Harris: „Es ist eine Tragödie, dass er Hautfarbe dazu benutzt, um die Amerikaner gegeneinander aufzubringen.“ Ein Raunen der Empörung geht durch die Menge, einzelne Aufschreie unterbrechen das harmonische Beisammensein.
Trump: „Nicht mal Joe Biden kann sie ausstehen!“ Begeisterter abfälliger Applaus. Echte Freude bricht erst aus, als Harris etwas sagen will und Trump sie mit den Worten „I’m speaking“ verstummen lässt: ein winziger und köstlicher Racheakt, ein Verweis auf die Debatte zwischen den beiden Vizepräsidentschaftskandidaten von 2020, als Harris Trumps Vize Mike Pence mit den Worten „I’m speaking“ zum Schweigen brachte.
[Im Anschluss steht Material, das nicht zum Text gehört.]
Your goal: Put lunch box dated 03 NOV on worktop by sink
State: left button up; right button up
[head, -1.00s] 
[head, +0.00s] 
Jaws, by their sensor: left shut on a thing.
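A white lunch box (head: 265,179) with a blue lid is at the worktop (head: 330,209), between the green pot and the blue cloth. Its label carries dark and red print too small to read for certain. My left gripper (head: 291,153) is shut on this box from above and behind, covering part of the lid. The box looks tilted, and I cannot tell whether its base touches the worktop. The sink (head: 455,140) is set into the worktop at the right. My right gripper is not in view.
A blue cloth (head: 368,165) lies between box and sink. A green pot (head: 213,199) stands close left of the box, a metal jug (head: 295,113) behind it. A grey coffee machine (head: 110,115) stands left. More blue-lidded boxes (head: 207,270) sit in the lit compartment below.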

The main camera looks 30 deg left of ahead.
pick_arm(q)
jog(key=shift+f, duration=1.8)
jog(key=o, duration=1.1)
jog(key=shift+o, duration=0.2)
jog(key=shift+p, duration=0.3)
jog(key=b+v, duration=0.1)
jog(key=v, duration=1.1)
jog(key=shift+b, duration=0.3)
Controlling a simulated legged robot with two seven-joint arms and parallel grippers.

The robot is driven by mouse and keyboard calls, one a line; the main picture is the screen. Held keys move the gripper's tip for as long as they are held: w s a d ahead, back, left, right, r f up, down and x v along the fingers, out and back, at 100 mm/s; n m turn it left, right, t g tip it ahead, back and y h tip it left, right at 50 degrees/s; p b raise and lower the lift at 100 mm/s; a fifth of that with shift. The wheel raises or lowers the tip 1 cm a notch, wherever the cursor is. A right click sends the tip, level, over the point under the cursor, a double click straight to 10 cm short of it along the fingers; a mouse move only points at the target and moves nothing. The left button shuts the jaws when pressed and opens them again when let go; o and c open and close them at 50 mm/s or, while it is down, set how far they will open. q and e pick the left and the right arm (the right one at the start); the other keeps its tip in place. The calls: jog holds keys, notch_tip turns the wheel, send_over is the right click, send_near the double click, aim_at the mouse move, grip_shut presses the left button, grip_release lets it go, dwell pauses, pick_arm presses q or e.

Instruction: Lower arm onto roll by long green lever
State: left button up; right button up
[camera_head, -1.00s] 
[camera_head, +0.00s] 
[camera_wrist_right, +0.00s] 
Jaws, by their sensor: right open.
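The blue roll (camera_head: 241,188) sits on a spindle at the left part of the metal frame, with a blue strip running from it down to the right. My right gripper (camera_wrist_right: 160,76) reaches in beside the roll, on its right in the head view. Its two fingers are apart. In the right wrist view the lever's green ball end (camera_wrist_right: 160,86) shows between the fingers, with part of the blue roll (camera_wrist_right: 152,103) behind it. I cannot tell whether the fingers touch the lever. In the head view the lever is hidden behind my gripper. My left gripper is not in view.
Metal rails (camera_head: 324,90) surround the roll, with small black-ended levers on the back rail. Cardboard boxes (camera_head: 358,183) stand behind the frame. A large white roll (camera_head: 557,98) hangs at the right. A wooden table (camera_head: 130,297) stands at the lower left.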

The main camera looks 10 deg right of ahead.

„Let’s goooooo!“ Die gesamte erste Reihe springt von ihren Stühlen und brüllt. Da ist er endlich, der Gegenschlag ihres Helden.
Enttäuschung als Zeichen von Schwäche
In der Pause kichert einer der Anwesenden in der Kloschlange. Er scheint zufrieden, aber auch ein bisschen enttäuscht. „Er ist nicht fies genug, bei Hillary war er noch viel gemeiner.“ Tatsächlich ist dieser Dienstagabend ein sehr anderes Ereignis als 2016, als Trump sich mit seinem Charisma Hillary Clintons Argumenten der Vernunft entzog.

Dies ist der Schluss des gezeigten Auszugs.